Insertion sort is an excellent method for partially sorted arrays and is also a fine method for tiny arrays.
3 Shellsort
Shellsort is a sorting alogrithm based on insertion sort.
3.1 IDEA
In my opinion,shellsort divide the array into **h**th part,first step is to sort each part by using insertion sort,after that,the origin array will become a partially sorted array,then it is suitable for the origin insertion sort to sort it.
3.2 Pseudo Code
while h >= 1 for i = [h,n) for j = i to h reduce h each time if less(src[j], src[j-h]) exch(src,j,j-h) h /= k;
3.3 TODO Analysis
4 MERGESORT
4.1 IDEA
The most important idea: combining two ordered arrays to make one larger ordered arrays.

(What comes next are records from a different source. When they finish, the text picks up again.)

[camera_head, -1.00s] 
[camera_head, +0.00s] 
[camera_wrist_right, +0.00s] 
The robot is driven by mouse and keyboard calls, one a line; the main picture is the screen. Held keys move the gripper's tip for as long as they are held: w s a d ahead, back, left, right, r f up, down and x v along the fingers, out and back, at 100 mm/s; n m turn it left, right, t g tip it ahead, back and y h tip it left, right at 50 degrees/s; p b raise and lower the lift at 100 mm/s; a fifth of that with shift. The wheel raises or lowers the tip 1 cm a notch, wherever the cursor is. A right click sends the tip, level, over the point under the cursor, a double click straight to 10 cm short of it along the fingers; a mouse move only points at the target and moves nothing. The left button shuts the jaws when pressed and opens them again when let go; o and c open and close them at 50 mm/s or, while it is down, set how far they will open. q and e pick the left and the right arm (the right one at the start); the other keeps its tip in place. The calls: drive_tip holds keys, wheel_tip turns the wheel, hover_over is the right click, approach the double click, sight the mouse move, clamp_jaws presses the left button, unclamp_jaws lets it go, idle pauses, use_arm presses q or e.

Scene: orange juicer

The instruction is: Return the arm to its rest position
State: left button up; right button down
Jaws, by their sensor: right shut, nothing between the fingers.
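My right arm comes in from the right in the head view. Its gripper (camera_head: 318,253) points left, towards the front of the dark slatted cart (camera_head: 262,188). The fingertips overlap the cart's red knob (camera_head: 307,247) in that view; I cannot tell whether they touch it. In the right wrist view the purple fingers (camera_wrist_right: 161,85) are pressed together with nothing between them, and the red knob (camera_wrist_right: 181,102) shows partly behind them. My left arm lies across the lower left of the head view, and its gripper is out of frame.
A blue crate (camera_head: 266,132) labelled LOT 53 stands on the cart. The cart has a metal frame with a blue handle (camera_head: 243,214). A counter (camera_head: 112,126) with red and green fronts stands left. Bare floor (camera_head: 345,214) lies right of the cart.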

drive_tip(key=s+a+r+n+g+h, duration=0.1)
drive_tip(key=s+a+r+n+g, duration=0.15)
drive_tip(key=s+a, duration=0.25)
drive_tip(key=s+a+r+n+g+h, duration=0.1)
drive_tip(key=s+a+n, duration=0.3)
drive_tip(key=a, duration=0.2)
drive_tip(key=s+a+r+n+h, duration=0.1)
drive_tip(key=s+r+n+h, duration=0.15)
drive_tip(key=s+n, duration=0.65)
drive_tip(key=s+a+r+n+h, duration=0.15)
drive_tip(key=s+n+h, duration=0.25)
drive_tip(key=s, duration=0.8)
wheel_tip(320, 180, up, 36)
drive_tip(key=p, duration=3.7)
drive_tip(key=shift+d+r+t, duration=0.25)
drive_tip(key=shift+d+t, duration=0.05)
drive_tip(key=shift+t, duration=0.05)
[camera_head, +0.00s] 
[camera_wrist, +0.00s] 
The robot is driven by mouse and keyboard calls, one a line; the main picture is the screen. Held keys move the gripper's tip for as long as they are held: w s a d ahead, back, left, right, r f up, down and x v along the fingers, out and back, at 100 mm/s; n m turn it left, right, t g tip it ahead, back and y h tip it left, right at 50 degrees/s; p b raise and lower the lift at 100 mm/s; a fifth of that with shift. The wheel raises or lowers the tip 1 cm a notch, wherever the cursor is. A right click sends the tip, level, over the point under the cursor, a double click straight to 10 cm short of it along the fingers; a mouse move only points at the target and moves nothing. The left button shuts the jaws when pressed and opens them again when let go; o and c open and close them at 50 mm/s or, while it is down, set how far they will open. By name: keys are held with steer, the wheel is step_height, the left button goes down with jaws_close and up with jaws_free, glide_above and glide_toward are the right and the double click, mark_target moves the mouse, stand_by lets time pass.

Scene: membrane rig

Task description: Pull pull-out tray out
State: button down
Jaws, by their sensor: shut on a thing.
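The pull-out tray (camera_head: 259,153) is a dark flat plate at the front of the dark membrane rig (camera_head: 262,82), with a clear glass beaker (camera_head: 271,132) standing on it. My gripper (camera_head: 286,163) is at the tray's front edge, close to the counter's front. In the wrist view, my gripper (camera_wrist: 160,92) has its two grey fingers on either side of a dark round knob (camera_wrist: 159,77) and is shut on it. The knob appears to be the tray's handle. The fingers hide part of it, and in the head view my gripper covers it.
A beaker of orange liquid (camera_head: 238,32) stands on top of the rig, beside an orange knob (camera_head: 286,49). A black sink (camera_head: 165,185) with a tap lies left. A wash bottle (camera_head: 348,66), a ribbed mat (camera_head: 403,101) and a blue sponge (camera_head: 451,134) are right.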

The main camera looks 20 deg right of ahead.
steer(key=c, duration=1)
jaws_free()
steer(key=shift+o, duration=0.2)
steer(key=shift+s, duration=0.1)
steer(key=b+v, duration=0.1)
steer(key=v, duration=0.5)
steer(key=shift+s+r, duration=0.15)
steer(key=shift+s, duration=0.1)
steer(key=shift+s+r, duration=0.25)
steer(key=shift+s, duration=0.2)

Thus,we have a new question,how can we divide a random-order array into two ordered arrays? We divide each new arrays into two parts util the arrays can't be divide, which only has one elements,and obviously that two arrays which have only one item are an ordered arrays.So, we can slove the problem.
4.2 Pseudo Code
merge(src, lower, mid, upper) for i = [lower, upper] tmp[i] = src[i] i = lower j = mid+1 for k = [lower, upper] if i > mid: src[k] = tmp[j++] else if j > upper: src[k] = tmp[i++] else if less(src[i], src[j]): src[k] = tmp[i++] else :src[k] = tmp{j++} mergesort(src, lower, upper) if lower < upper: mid = (lower+upper)/2 mergesort(src, lower, mid) mergesort(src, mid+1, upper) merge(src, lower, mid, upper)
4.3 Analysis
Mergesort is one of the best-known example of divide-and-conquer paradigm for efficient alogrithm design.
Each time combine two arrays to a larger ordered array, the number of compares is larger than or equal to N/2 and smaller than or equal to N(assume that the number of items that two arrays contain is N).

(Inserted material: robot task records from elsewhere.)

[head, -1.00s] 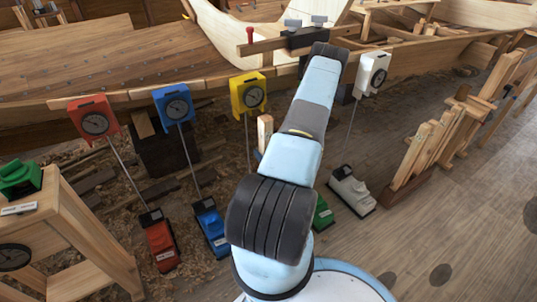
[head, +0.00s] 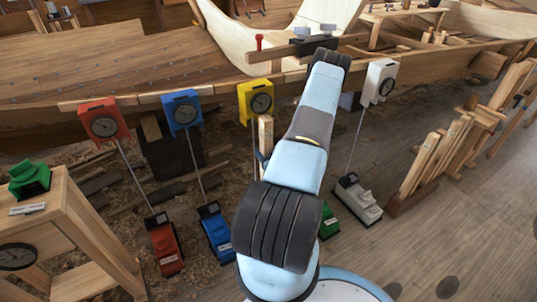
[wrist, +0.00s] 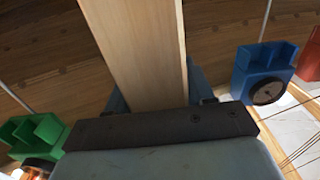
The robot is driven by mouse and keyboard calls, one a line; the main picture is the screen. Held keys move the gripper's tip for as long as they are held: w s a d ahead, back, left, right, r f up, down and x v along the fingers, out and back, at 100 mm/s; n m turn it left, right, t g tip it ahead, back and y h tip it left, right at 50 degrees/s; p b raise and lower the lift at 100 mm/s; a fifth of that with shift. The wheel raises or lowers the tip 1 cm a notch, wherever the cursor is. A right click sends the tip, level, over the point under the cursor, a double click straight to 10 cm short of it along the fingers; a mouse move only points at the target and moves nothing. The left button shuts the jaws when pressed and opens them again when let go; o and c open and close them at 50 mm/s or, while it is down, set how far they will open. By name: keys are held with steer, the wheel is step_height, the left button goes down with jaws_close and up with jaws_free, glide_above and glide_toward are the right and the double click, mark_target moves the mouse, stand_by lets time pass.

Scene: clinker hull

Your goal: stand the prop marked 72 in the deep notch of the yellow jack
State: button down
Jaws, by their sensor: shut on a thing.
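The yellow jack (head: 256,101) stands left of my arm in the head view, its dial facing me. Its notches cannot be made out there, and it does not show in the wrist view. My gripper (wrist: 156,95) is shut on a pale wooden prop (wrist: 138,45), which runs away from the jaws to the top of the wrist view. A short upright part of the prop (head: 265,135) shows beside my arm in the head view, just below and in front of the yellow jack, apparently apart from it. No number 72 is readable.
A blue jack (head: 182,112) and a red jack (head: 103,122) stand to the left, a white jack (head: 380,82) to the right. The wrist view shows a green jack (wrist: 32,133) and the notched blue jack (wrist: 262,70) either side. A wooden bench (head: 70,215) stands at left.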

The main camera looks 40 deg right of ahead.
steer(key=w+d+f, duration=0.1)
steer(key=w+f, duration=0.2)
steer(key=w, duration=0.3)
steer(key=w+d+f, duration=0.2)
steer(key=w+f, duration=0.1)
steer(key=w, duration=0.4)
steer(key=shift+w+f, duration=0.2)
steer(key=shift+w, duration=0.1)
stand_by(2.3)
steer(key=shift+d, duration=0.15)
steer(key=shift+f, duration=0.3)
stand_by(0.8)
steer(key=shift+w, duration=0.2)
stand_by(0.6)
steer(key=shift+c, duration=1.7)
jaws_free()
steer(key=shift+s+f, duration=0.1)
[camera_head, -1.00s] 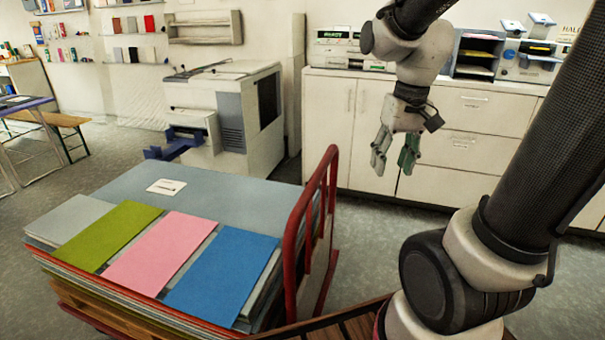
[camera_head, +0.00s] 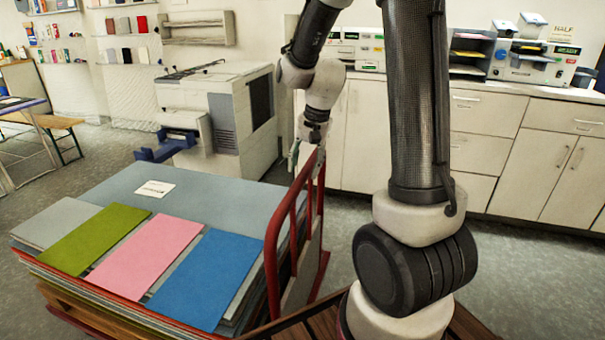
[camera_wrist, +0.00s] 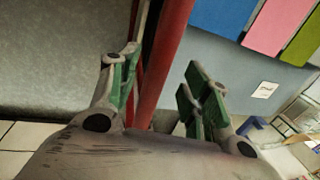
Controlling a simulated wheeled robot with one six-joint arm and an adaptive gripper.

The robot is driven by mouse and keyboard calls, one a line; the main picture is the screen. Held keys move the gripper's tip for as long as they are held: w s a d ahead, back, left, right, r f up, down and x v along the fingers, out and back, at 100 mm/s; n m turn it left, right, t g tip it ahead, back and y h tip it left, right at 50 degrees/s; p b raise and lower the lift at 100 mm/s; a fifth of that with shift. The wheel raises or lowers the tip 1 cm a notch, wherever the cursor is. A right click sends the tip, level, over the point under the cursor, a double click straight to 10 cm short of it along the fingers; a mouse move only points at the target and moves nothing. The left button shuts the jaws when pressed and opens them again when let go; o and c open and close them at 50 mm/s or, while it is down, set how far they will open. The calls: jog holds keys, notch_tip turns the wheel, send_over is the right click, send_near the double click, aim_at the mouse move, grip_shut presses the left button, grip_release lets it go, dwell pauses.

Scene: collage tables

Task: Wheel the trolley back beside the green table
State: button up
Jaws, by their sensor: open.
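The trolley (camera_head: 272,262) has a red tubular push handle at its right end. It carries a stack of boards and sheets with grey, green, pink and blue sheets on top. My gripper (camera_head: 308,158) is at the far upper end of the handle in the head view, where its fingers are partly hidden. In the wrist view my gripper (camera_wrist: 163,72) is open, with the red handle bar (camera_wrist: 168,55) passing between its green-padded fingers, nearer the left one. Whether a finger touches the bar I cannot tell. I cannot make out a green table.
A white copier (camera_head: 222,120) stands behind the trolley. A long white cabinet (camera_head: 555,170) with machines on top runs along the back right. A purple-topped table (camera_head: 20,105) and a wooden bench (camera_head: 55,123) are at the far left. Grey floor lies open on the left.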

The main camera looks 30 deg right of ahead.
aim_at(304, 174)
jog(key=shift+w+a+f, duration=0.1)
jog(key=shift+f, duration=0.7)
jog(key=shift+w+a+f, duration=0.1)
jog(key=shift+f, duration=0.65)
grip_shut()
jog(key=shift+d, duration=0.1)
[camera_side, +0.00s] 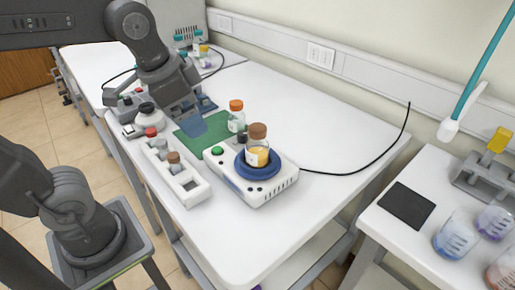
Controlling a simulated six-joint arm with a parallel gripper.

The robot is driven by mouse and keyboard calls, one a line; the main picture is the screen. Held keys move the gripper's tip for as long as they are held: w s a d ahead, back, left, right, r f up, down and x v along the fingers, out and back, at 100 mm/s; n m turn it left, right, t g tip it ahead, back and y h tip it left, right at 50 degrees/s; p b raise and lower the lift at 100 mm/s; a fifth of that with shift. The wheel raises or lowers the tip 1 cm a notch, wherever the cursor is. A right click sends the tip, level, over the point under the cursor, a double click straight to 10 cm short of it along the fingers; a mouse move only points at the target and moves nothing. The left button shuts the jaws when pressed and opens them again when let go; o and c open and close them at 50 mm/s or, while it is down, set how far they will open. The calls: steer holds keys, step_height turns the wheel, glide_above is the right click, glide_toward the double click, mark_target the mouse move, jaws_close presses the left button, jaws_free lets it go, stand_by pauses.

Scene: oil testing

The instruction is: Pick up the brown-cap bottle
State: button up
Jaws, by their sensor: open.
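A brown-cap bottle (257,154) with yellow-orange contents stands upright on the round blue plate of a white stirrer (262,189). A smaller brown cap (173,158) shows in the white rack (190,188) to the left. My gripper (195,122) is open, above or near the green mat (207,131), up and to the left of the bottle and apart from it. Its fingertips look bluish, and I cannot tell their exact height.
An orange-cap bottle (237,117) stands just behind the brown-cap bottle. A black cable runs right from the stirrer. The table's right and front parts are clear. Beakers (455,237) stand on another table at right.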

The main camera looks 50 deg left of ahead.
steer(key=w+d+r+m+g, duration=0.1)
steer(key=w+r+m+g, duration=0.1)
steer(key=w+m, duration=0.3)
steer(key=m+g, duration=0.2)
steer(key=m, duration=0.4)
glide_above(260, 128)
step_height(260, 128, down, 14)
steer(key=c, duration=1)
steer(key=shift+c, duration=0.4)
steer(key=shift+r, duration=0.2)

And T(N) is the running time of mergesort.Then we can have
$$2T(N/2)+N/2 <= T(N) <= 2T(N/2) + N$$
In particulat, when N = pow(2,n),then we have
$$T(2^n) = 2T(2^{n-1}) + 2^n$$
===>$$T(2^n)/2^n = T(2^0)/2^0 + n$$
===>$$T(N) = T(2^n) = n2^n = Nlog_2N$$
4.4 Improvement
1.Use insertion sort for small subarrays.Insertion sort is faster than mergesort for tinny arrays.

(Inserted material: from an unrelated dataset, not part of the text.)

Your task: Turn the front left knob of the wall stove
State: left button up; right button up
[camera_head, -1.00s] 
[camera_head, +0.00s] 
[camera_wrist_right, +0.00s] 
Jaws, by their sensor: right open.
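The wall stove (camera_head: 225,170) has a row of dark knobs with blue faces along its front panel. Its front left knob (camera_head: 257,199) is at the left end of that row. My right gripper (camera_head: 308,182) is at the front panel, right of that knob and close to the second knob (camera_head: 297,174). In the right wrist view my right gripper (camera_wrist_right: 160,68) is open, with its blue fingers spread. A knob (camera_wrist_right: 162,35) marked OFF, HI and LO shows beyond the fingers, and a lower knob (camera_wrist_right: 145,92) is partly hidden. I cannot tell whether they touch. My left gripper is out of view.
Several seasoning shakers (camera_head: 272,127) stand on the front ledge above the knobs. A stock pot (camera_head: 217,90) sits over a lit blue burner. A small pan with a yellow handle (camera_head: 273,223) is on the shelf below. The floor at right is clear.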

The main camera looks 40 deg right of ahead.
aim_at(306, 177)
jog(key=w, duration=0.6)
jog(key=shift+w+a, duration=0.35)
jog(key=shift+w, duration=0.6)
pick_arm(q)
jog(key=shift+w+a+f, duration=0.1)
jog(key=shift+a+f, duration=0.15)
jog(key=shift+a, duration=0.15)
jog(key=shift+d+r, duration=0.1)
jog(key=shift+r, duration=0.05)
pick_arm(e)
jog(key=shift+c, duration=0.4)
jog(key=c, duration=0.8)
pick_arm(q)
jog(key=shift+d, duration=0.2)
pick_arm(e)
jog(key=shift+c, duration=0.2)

2.Test whether the array is already in order.Each time call merge() test wheter src[mid] is smaller than or equal to src[mid+1] or not.
3.Eliminate the copy to the auxiliary array.(I haven't figured out yet)
4.To make aux[] array local to mergesort(), and pass it as an argument to merge().Because no matter how tiny it is, it will still dominate the running time of mergesort.
4.5 Summary
Mergesort is an asymptotically optimal compare-based sorting algorithm.
5 QUICKSORT
5.1 IDEA
1.Select an item to partition an array into two subarrays named subleft and subright, every item in subleft isn't greater than the partitioning item while every item in subright isn't less than the partitioning item.
2.sort subleft and subright
Obviously, for subleft and subright we can handle them just like their parent array.
5.2 Pseudo Code
function partition(src, lower, upper) item = select(src, lower, upper) partition item to a suitable index, src[lower..index-1] <= src[index](=item) <= src[index+1...upper] return index function quicksort(src, lower, upper) index = partition(src, lower, upper) quicksort(src, lower, index-1) quicksort(src, index+1, upper)
5.3 Analysis
We can see the best case of quicksort would be each partitioning stage divides an array in exactly in half. But it's difficult to or hardly receive. On the average, let's assume CN be the average compares of sorting an array which have N items. The we can have,
$$C_N = N+1+(C_0+C_1+...+C_{N-1})/N + (C_{N-1}+...+C_1+C_0)/N$$
Simplification,
$$NC_N = (N+1)N + 2(C_0+C_1+...+C_{N-1})$$
Also,
$$(N-1)C_{N-1} = N(N-1) + 2(C_0+C_1+...+C_{N-2})$$
===>
$$NC_N - (N-1)C_{N-1} = 2N + 2C_{N-1}$$
===>
$$C_N \sim 2(N+1)(\frac{1}{3}+\frac{1}{4}+...+\frac{1}{4})$$
$$lnN = 1+\frac{1}{2}+\frac{1}{3}+...+\frac{1}{N}$$
===>
$$C_N \sim 2NlnN$$
What's the worst case? Obviously, when each partitioning stage select the smaller item as the partitioning item and the item's index is lower index. Then the worst case comes.
$$C_N = N + (N-1)+...+2+1 = (N+1)N/2$$
Through three case, we can learn the most influence factor is the partitioning item/index.
5.4 Improvement
5.4.1 Cutoff to Insertion Sort
As with most recursive alogrithms, it's not a good idea to use quicksort to sort tiny arrays. But obviously, there are always tiny subarrays to sort when we use recursive alogrithms. So, when the subarrays are tiny, we call insertion sort to sort them.
if(upper <= lower + M) { insertionsort(src, lower, upper); return; }
The optimum value of the cutoff M is system-dependent, but any value between 5 and 15 is likely to work well in most situations.
5.4.2 Median-of-three Partitioning
Median-of-three partitioning means find the median of src[lower],src[mid],src[upper] (of course, you can choose other three item). It can eliminate the non randomness in case of avoiding the worst case.
5.4.3 TODO Entropy-optimal sorting
5.5 Summary
In the MERGESORT section, we say "Mergesort is an asymptotically optimal compare-based sorting algorithm". But quicksort is substantially faster than any other sorting method in typical applications. Because Mergesort does not guarantee optimal performance for any given distribution of duplicates.